▶ Given instruction
Locate, in the data below, the line that contains "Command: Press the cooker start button" and the line that contains "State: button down"; reproduce exactly those two lines and every line between them, nothing more.
┄┄┄┄┄┄
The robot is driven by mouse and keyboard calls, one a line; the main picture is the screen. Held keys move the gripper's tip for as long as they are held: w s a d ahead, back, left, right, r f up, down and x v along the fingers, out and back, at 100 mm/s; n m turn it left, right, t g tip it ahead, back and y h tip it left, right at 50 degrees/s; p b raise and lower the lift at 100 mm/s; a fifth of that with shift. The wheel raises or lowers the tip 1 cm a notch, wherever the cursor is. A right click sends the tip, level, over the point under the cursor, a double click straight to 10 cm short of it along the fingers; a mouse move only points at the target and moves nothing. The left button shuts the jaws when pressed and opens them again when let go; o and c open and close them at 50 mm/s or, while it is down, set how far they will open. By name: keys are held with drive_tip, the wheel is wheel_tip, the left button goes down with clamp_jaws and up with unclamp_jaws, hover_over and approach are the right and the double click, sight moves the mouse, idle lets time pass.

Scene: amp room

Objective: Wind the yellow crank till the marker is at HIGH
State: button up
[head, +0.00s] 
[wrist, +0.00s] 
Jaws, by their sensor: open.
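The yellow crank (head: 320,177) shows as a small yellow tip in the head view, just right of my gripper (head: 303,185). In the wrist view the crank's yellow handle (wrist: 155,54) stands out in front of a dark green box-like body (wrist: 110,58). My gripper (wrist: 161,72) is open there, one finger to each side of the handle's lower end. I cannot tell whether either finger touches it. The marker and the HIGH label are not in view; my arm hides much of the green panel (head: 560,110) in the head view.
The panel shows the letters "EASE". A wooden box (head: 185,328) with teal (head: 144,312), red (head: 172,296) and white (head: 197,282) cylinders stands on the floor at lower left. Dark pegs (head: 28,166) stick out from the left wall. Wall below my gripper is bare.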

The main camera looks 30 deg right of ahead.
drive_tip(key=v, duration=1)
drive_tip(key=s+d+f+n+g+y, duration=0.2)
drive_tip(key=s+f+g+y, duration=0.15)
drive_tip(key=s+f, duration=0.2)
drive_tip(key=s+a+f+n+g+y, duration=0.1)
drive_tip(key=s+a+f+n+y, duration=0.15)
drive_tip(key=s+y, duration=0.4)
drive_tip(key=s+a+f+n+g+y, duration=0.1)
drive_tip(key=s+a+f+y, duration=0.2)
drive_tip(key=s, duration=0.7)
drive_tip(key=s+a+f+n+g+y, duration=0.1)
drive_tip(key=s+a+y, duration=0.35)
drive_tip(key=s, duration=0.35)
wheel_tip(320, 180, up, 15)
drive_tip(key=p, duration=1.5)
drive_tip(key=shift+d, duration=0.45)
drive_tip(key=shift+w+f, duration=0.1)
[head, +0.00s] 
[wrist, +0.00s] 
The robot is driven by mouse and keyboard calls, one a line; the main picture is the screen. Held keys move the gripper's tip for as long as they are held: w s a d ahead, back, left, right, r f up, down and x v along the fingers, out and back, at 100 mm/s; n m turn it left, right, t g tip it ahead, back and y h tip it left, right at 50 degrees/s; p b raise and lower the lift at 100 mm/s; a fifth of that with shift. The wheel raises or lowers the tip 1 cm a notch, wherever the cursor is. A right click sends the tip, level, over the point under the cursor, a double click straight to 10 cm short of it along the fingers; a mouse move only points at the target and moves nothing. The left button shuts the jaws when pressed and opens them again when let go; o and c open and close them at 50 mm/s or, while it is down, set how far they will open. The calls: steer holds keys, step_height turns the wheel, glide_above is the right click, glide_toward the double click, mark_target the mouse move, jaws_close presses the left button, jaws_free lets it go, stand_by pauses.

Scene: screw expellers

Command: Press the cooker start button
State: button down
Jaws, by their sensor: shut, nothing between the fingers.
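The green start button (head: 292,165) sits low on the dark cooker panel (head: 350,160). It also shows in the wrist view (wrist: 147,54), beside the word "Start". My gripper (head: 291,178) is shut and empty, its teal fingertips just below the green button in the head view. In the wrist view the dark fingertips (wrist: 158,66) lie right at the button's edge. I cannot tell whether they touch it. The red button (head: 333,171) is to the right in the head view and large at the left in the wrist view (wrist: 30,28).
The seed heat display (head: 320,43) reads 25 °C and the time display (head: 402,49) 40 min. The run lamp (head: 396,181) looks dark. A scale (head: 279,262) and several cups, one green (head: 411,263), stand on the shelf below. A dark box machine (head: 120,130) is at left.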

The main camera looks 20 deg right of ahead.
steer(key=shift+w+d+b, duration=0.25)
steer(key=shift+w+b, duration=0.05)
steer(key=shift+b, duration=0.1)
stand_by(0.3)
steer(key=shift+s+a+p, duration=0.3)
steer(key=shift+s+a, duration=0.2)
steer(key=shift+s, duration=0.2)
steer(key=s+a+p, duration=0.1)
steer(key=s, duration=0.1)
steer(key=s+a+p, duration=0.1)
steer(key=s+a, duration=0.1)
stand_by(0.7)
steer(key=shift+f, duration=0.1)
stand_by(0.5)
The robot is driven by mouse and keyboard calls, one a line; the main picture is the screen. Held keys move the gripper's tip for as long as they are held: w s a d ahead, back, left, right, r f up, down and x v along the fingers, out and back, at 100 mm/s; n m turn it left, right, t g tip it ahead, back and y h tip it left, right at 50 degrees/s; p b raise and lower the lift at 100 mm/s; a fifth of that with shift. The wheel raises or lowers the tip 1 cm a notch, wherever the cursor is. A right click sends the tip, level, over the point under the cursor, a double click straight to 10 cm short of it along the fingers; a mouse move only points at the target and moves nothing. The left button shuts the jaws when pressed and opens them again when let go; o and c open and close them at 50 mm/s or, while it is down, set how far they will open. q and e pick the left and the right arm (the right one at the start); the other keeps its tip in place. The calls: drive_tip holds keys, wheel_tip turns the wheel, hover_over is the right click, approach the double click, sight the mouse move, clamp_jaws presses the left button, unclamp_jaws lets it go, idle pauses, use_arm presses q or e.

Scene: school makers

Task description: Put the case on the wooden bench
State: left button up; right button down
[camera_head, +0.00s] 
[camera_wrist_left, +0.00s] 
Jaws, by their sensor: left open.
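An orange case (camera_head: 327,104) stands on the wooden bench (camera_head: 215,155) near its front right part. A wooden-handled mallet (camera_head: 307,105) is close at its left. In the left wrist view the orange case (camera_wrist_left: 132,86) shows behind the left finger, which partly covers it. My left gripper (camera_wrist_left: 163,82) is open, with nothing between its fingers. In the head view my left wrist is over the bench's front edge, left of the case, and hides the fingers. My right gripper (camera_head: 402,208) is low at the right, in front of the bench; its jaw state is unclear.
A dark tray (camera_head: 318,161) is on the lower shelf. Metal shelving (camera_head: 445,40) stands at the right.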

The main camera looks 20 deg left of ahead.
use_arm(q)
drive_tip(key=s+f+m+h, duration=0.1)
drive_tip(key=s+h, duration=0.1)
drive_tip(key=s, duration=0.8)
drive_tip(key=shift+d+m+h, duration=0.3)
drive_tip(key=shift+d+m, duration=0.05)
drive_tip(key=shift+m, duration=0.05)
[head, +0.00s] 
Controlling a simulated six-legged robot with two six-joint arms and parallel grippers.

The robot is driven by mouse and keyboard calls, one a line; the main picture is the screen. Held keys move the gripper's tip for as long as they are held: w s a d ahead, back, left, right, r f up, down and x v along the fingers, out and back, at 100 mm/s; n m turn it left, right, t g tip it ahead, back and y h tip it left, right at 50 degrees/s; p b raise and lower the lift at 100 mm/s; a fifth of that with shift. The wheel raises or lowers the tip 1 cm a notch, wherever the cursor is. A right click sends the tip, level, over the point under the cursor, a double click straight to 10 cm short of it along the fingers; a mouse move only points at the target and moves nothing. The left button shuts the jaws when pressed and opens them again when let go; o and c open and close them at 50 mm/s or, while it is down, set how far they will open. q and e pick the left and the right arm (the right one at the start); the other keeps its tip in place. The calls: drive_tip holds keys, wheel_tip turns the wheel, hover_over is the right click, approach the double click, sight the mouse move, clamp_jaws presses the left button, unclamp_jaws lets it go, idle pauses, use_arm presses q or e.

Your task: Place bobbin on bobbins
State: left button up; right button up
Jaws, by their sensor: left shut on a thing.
┄┄┄┄┄┄
▶ Result below
Command: Press the cooker start button
State: button down

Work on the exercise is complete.